In “Arthur”, Helen supported a completely different kind of young up-and-comer by the name of Russell Brand. “He’s the man-child to end all man-children,” says Mirren, whose “nanny” Hobson is a point of flawless composure amidst the endless whirling party that defines Arthur’s existence as the story opens. But that party could soon be over as he faces a momentous choice between the two young women in his life. “Arthur” didn’t do too well with critics and audiences, as did Brand’s career in hindsight, but the character of Hobson didn’t do much worse to Mirren than it did to John Lithgow in the original film starring Dudley Moore.
“I love to dress up. But that’s just me. I don’t want to lay it on anyone else. If I’m held up as some sort of symbol that you have to be sexy in your 60s, well why the f*** do you have to be sexy in your 60s? You don’t. You just have to be content and happy and hopefully healthy.” (Helen Mirren, The Scotsman, June 2011)

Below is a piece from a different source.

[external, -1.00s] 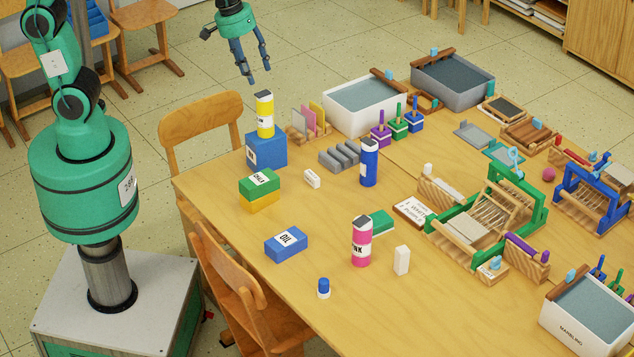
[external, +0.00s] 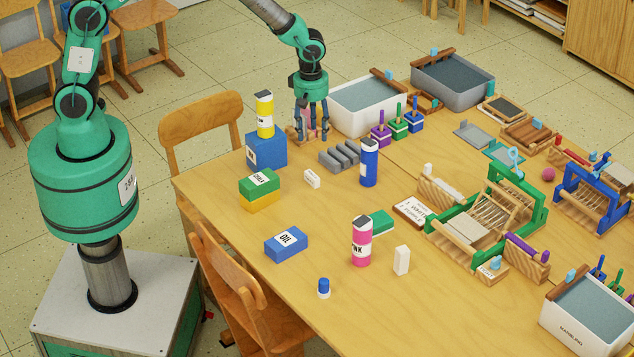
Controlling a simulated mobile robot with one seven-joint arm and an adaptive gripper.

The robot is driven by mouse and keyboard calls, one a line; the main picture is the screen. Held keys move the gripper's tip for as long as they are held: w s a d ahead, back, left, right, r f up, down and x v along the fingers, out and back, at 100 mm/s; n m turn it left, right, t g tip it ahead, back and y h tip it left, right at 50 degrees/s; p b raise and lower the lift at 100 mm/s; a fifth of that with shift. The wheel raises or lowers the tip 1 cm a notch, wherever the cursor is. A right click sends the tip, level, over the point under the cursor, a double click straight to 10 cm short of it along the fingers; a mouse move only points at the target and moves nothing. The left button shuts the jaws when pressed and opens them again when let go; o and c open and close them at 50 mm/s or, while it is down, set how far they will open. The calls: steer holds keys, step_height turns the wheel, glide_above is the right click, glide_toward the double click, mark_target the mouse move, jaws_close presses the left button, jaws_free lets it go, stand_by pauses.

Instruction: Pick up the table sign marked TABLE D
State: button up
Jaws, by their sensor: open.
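My gripper (external: 311,137) is open, fingers pointing down, at the back left of the table (external: 330,285). Its fingers are around or in front of the upright pink and pale cards in a wooden holder (external: 292,132). The cards are mostly hidden behind the fingers, and I cannot tell whether the fingers touch them. No lettering reading TABLE D is legible on these cards or elsewhere, so I cannot tell which one is the sign.
A blue box (external: 266,150) with a yellow bottle (external: 265,115) on top stands left of my gripper. A white tub (external: 365,118) stands close on its right. Grey ridged blocks (external: 340,158) lie in front.

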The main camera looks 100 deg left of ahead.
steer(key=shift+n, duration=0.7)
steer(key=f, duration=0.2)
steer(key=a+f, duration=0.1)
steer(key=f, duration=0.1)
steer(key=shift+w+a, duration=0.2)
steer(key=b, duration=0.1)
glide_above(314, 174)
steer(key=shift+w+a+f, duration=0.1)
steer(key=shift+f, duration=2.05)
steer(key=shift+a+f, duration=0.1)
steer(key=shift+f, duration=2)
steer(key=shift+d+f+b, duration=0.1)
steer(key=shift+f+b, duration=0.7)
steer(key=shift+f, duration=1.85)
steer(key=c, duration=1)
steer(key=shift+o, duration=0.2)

The remake of the Israeli feature film Ha-Hov, “The Debt”, fared much better and gave Helen an impressive character to play. The espionage thriller begins in 1997, as shocking news reaches retired Mossad secret agents Rachel Singer (Mirren) and Stefan Gold (Tom Wilkinson) about their former colleague David Peretz (Ciaran Hinds). All three have been venerated for decades by their country because of a mission they undertook in 1966. Only in their early twenties, their mission was to track down Nazi war criminal Vogel in East Berlin. At great risk, and at considerable personal cost, the team’s mission was accomplished – or was it? The suspense builds in and across two different time periods, with startling action and surprising revelations. Their younger counter parts were played by Jessica Chastain, Sam Wortington and Marton Csokas. “The Debt” released US theaters on August 31, 2011 to generally positive reviews, espcially for its cast. The Los Angeles Times called it the “most under-appreciated film of 2011.
There was also reason to celebrate for Helen as she received her star on the Hollywood Walk of Fame in January 2011 – and left her handprints at the Mann’s Chinese Theatre during the US promotional tour for “Arthur”.